Purity and crystallinity of microwave synthesized antimony sulfide microrods

Antimony sulfide (Sb2S3) is a promising semiconductor material for solar cell applications. In this work, microrods of Sb2S3 were synthesized by microwave heating with different sulfur sources, solvents, temperature, heating rate, power, and solution concentration. It was found that 90% of stoichiometric Sb2S3 can be obtained with thiourea (TU) or thioacetamide (TA) as sulfur sources and that their optical band gap values were within the range of 1.59-1.60 eV. The most crystalline Sb2S3 were obtained by using TU. The morphology of the Sb2S3 with TU the individual rods were exhibited, whereas rods bundles appeared in TA-based products. The solvents were ethylene glycol (EG) and dimethylformamide (DMF). EG generates more heat than DMF during the microwave synthesis.
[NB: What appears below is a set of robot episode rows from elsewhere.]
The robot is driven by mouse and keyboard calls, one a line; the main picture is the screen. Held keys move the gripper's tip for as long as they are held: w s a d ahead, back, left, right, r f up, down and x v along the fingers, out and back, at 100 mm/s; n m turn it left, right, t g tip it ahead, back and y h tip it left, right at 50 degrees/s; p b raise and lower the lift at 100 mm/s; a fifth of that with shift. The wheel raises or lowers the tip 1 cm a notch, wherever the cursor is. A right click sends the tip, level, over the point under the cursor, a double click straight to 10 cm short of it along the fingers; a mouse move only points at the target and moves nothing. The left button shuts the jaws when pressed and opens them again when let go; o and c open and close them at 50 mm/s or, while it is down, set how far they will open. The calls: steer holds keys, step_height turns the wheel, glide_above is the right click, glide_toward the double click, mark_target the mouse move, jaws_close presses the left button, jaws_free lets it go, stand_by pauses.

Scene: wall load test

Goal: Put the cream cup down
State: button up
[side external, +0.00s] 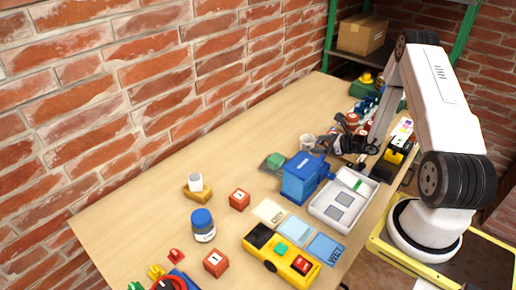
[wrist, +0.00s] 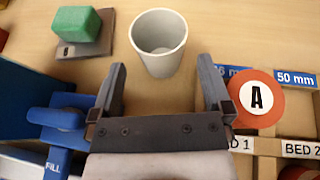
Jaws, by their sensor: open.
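The cream cup (wrist: 160,45) stands upright and empty on the wooden table (wrist: 30,25), just beyond my fingertips in the wrist view. In the side view the cup (side external: 307,141) shows small behind the blue box. My gripper (wrist: 165,88) is open, with one finger on each side of the space in front of the cup. Nothing is between the fingers, and they look apart from the cup. In the side view my gripper (side external: 326,147) is low over the table, right beside the cup.
A green block (wrist: 76,24) sits on a grey plate left of the cup. A blue box with a handle (side external: 304,177) stands close by. An orange disc marked A (wrist: 257,97) and labelled strips lie to the right. A white tray (side external: 343,200) is nearer the edge.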

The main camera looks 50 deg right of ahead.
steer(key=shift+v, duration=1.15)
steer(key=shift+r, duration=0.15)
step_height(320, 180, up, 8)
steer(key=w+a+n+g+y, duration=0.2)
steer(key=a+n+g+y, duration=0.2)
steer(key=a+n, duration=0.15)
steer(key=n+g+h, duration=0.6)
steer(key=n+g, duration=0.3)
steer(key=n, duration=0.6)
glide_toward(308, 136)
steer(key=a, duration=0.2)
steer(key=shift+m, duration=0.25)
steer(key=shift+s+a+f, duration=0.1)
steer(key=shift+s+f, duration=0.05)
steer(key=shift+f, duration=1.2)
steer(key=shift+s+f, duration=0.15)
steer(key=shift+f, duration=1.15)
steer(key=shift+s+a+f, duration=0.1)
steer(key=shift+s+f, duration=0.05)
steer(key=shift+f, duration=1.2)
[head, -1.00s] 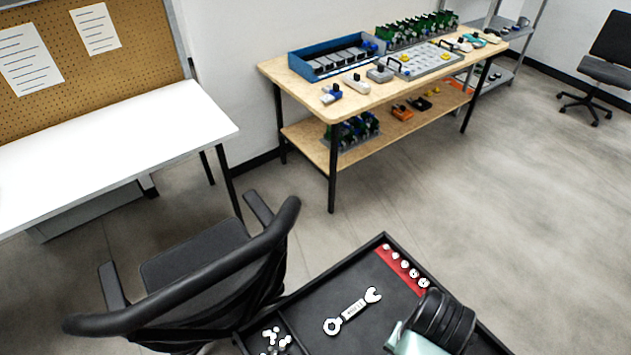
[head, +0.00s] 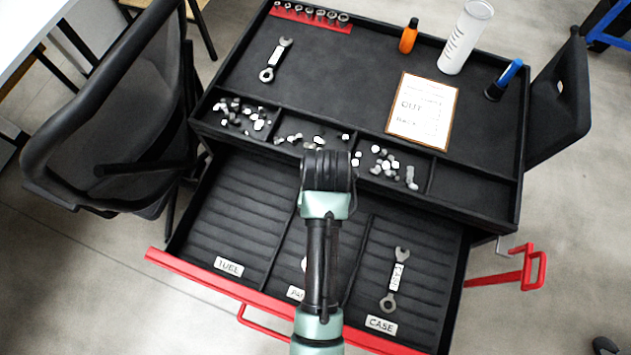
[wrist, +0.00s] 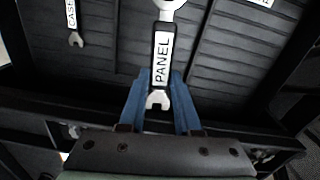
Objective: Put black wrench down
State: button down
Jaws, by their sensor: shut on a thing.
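My gripper (wrist: 160,76) has blue fingers on both sides of the black-handled wrench labelled PANEL (wrist: 161,55) in the wrist view and is shut on it. Its open jaw end points toward my gripper. The open drawer (head: 225,215) shows in the head view with ridged compartments. My arm covers the middle compartment, my gripper and most of the held wrench there. A CASE wrench (head: 398,275) lies in the right compartment, and it also shows in the wrist view (wrist: 73,22). The left compartment, labelled FUEL (head: 229,267), looks empty. I cannot tell the held wrench's height above the drawer floor.
The cabinet top (head: 345,65) holds another wrench (head: 276,60), a red socket rail (head: 311,17), a card (head: 422,110), an orange bottle (head: 409,36), a white cylinder (head: 466,36) and a blue-capped item (head: 504,80). Small parts fill front bins. A chair (head: 110,120) stands left.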

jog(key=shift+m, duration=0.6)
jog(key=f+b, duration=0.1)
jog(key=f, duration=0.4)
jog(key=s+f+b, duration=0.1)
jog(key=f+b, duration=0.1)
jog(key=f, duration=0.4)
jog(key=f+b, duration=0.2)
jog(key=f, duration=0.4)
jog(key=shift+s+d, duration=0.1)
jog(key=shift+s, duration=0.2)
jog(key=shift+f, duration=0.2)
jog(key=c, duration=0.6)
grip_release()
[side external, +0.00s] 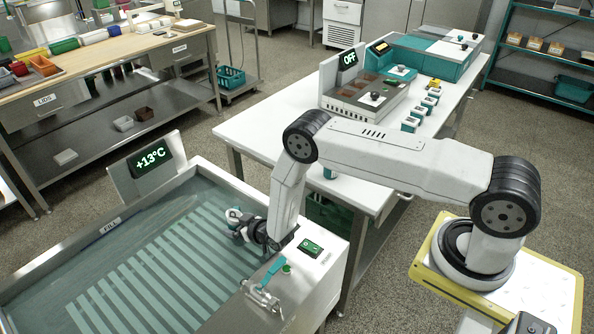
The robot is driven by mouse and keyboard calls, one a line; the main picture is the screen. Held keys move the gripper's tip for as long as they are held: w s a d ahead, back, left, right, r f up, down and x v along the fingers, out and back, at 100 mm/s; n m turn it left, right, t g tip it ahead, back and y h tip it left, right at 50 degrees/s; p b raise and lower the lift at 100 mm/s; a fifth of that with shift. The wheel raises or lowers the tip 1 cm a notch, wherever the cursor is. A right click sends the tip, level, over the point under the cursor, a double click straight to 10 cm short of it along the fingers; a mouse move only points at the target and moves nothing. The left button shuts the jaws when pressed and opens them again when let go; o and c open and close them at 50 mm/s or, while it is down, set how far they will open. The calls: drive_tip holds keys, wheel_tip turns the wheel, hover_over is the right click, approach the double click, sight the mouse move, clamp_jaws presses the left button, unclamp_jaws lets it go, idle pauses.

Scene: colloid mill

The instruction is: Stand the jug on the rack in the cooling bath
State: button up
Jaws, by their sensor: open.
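The cooling bath (25,262) is a steel tank of water at lower left. The rack (165,275) shows as pale parallel slats under the water. My gripper (237,222) is open, low over the right side of the bath near the slats' far right end. A small white and teal shape (233,214) shows right at its fingertips. I cannot tell whether this is part of the jug or of the gripper. No jug can be made out clearly elsewhere.
A display (152,158) reading +13°C stands at the bath's back edge. A valve with a teal lever (272,270) and a small green-screened box (310,247) sit on the right rim.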

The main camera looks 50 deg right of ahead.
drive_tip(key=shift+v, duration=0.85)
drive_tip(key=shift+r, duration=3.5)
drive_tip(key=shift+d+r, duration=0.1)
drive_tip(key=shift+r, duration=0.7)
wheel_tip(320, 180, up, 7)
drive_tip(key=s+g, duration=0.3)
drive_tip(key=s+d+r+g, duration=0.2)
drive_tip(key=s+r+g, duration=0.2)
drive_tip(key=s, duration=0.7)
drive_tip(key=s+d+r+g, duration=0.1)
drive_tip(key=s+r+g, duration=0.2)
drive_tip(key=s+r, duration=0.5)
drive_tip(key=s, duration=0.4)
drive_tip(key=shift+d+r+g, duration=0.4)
As a result, the Sb2S3 obtained with EG contained a larger percentage of oxygen and smaller crystal sizes compared to those from DMF. On the other hand, the length and diameter of Sb2S3 microrods can be increased by applying higher heating power although the crystal size did not change at all. In summary, pure and highly crystalline Sb2S3 microrods of 6-10 μm long and 330-850 nm in diameter can be obtained by the microwave method with a careful selection of chemical and thermodynamic parameters of the synthesis.